BURUMA: I think they're absolutely necessary to a liberal democracy because the road to dictatorship almost always starts with movements - movements that are set against parties that represent conflicting interests. And movements usually pretend to represent the people, as though the people speak with one voice and all those who disagree are not really part of the people. And so in order for politics to function and democracy to function as a way to deal peacefully with conflicts of interests, you need parties to represent those interests.

SIEGEL: What about the argument that the rise of populist movements is, well, it can be blamed on the political parties - that they just haven't delivered and too many people feel ill-served, their problems unsolved by the conventional parties.

BURUMA: Yes, but I think a lot of the anxieties and discontent of people cannot simply be solved by political parties. They have to do with technological change, with global finance, with robots working instead of human beings in factories and that kind of thing. Governments can't solve all those problems. And also the world is not quite in such a bad shape as people like Donald Trump would have us believe. In fact, the U.S. is now in better shape than it was in 2008.

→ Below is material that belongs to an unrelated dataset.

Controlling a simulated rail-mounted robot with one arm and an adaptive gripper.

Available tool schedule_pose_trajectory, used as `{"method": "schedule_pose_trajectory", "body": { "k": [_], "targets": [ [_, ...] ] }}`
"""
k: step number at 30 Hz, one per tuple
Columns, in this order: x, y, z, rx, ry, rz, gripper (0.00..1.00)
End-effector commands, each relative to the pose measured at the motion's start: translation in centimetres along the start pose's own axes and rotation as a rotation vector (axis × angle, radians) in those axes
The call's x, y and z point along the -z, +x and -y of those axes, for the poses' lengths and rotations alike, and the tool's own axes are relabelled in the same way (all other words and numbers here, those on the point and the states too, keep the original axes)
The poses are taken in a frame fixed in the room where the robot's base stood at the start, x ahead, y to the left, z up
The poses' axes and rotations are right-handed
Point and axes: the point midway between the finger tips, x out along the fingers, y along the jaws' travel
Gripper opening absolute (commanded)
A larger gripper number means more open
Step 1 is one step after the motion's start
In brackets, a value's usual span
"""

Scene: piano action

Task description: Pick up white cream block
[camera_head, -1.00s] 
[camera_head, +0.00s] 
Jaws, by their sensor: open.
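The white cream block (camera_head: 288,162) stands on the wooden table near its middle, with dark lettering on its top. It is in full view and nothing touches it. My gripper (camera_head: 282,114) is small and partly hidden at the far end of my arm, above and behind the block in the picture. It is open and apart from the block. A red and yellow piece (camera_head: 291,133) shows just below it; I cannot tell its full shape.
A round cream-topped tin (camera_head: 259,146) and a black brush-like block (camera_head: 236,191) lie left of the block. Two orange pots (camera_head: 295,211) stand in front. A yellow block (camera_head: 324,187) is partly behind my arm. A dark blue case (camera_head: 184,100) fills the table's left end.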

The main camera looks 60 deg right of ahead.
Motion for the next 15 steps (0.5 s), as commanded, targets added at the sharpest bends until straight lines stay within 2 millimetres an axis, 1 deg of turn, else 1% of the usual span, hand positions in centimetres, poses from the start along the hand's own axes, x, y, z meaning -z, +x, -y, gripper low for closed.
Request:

SIEGEL: You know, I find myself saying this often to younger friends and colleagues - people alive today in America are the first generation in centuries to not have lived through a continental bloodbath in Europe - something that just might have been expected every 30 or 40 years until the end of the Second World War. Has the success of NATO been its undoing, perhaps - that indeed it just doesn't animate people anymore to prevent the great war in Europe? Where is the great war going to happen?

BURUMA: I think that something else that plays a role in this - which is that people forget, and collective memory fades. And people don't really know what happened in the '30s and '40s. And so it's no longer the warning that it was for previous generations, and people don't really realize and can even get bored with peace.

SIEGEL: Ian Buruma, a writer and professor at Bard College, thank you very much for talking with us.